+++ AVAILABLE RECORDS +++
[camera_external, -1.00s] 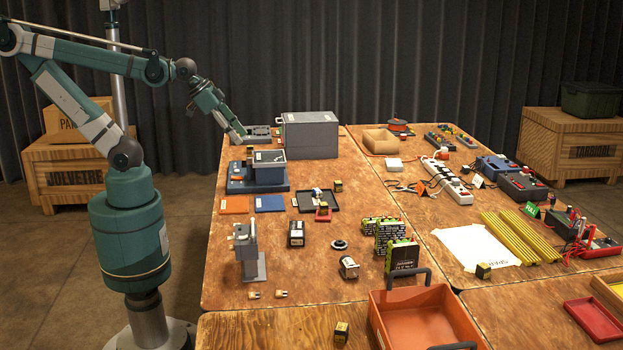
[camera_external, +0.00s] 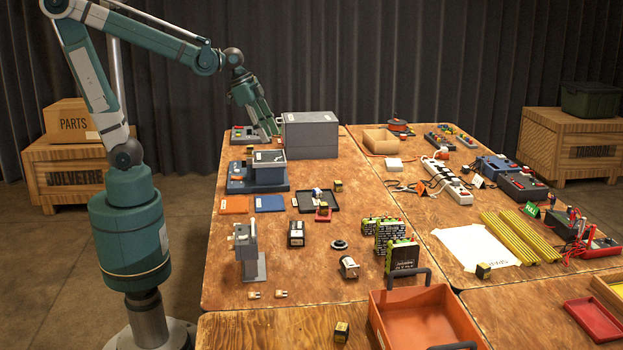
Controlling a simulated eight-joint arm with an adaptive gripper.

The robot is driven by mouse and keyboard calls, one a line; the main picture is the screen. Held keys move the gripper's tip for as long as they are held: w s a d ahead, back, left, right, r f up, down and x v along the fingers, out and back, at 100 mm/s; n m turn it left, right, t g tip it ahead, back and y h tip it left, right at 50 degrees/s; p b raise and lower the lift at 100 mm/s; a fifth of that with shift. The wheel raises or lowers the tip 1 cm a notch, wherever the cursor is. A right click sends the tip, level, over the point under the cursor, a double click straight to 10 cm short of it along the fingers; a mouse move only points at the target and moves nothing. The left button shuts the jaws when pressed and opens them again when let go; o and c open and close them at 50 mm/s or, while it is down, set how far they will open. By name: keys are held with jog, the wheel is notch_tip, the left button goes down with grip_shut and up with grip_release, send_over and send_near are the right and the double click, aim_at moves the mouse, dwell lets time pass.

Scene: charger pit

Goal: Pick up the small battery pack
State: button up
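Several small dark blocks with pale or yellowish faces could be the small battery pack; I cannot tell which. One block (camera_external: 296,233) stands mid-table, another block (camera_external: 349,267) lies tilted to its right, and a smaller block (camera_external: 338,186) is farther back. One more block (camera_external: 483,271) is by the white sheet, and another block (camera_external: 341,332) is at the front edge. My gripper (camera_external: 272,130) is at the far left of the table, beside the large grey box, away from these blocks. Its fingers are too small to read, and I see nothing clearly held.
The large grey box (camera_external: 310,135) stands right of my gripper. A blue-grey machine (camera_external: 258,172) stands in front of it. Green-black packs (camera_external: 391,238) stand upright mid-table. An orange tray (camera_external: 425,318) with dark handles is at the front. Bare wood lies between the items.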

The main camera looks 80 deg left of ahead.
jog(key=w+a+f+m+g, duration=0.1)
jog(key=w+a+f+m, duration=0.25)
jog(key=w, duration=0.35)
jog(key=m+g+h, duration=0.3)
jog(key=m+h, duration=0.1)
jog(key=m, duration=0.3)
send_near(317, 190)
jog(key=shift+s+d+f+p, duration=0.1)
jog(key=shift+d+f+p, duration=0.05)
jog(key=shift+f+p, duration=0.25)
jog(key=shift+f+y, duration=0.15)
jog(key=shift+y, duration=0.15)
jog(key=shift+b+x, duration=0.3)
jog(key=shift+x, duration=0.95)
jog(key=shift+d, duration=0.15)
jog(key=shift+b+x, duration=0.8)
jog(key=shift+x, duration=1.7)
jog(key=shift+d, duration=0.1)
+++
+++ AVAILABLE RECORDS +++
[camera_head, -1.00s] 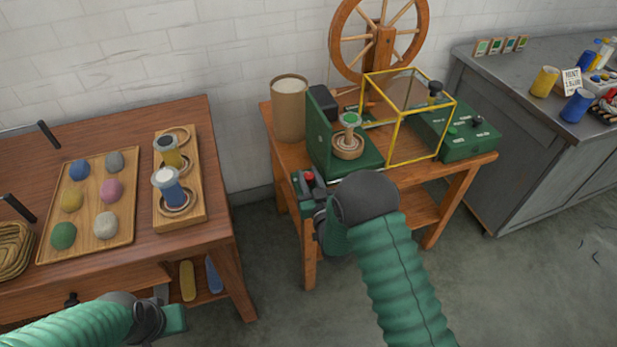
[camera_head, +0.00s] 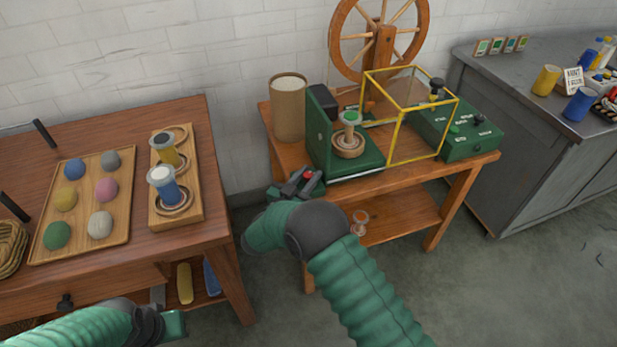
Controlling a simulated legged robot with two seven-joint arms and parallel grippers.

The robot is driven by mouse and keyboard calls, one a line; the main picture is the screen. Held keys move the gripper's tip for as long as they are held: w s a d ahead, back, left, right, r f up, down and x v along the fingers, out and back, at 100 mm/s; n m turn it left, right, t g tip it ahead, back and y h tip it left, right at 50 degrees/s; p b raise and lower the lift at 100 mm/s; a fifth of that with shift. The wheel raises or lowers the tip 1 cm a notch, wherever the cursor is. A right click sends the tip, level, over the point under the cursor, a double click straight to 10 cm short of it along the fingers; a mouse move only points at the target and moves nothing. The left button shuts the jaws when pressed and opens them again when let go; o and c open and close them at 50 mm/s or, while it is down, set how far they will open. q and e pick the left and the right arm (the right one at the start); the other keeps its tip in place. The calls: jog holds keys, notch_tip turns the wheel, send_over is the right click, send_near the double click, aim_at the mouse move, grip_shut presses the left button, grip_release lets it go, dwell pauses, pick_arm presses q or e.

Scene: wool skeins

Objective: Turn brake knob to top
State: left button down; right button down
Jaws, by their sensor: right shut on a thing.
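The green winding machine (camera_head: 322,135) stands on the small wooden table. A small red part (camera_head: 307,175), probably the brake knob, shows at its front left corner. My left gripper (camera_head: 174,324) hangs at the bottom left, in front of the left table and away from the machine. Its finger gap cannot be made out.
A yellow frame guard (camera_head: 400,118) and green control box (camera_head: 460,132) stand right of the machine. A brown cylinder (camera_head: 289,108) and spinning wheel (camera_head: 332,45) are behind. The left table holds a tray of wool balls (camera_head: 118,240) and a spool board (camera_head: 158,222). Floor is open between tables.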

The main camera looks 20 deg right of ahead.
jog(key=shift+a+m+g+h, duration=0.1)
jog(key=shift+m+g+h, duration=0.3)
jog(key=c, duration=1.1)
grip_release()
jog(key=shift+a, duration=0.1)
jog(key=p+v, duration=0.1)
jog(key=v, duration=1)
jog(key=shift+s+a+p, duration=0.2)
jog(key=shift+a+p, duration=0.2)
+++
+++ AVAILABLE RECORDS +++
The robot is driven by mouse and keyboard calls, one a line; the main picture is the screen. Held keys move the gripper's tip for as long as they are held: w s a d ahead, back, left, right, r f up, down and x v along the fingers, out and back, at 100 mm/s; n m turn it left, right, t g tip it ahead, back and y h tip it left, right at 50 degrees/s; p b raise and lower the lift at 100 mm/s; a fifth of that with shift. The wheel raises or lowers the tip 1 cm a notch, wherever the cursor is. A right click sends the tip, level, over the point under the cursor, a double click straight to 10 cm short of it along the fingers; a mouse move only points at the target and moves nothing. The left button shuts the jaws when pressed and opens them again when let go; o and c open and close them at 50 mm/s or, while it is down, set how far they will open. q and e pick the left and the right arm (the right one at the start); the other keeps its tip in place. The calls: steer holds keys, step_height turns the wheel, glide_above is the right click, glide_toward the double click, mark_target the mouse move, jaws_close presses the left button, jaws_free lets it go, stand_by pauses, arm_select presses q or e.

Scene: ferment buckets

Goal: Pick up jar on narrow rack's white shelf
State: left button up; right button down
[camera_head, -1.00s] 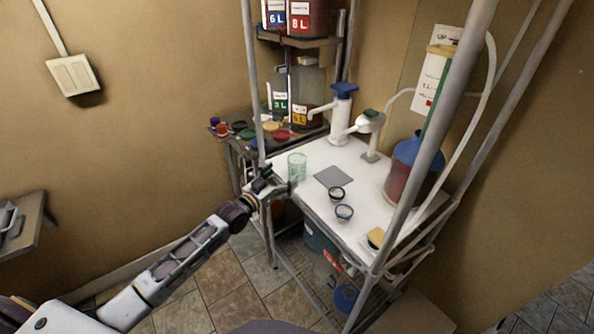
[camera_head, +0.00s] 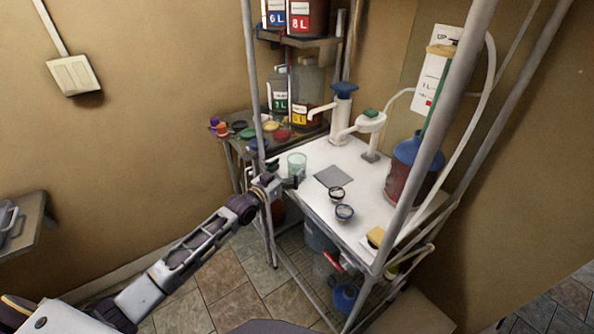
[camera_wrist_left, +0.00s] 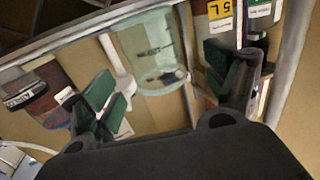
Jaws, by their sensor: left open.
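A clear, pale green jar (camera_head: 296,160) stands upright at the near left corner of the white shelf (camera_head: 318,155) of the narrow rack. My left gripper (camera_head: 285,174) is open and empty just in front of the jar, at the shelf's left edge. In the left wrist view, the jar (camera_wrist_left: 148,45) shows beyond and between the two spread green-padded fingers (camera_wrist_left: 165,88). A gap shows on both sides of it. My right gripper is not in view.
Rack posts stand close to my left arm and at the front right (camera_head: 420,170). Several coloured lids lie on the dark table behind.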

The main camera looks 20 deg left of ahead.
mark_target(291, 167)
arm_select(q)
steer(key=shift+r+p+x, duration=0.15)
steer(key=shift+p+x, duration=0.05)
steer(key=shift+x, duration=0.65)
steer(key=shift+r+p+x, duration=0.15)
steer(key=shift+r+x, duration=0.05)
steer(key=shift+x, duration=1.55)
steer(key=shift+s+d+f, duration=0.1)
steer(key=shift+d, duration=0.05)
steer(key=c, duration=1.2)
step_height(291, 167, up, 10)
+++
Taking the material above, give again exactly the lines from the one holding "[camera_external, -1.00s]" through the one holding "Scene: charger pit", with both ends and without pictures.

[camera_external, -1.00s] 
[camera_external, +0.00s] 
Controlling a simulated eight-joint arm with an adaptive gripper.

The robot is driven by mouse and keyboard calls, one a line; the main picture is the screen. Held keys move the gripper's tip for as long as they are held: w s a d ahead, back, left, right, r f up, down and x v along the fingers, out and back, at 100 mm/s; n m turn it left, right, t g tip it ahead, back and y h tip it left, right at 50 degrees/s; p b raise and lower the lift at 100 mm/s; a fifth of that with shift. The wheel raises or lowers the tip 1 cm a notch, wherever the cursor is. A right click sends the tip, level, over the point under the cursor, a double click straight to 10 cm short of it along the fingers; a mouse move only points at the target and moves nothing. The left button shuts the jaws when pressed and opens them again when let go; o and c open and close them at 50 mm/s or, while it is down, set how far they will open. By name: keys are held with jog, the wheel is notch_tip, the left button goes down with grip_shut and up with grip_release, send_over and send_near are the right and the double click, aim_at moves the mouse, dwell lets time pass.

Scene: charger pit

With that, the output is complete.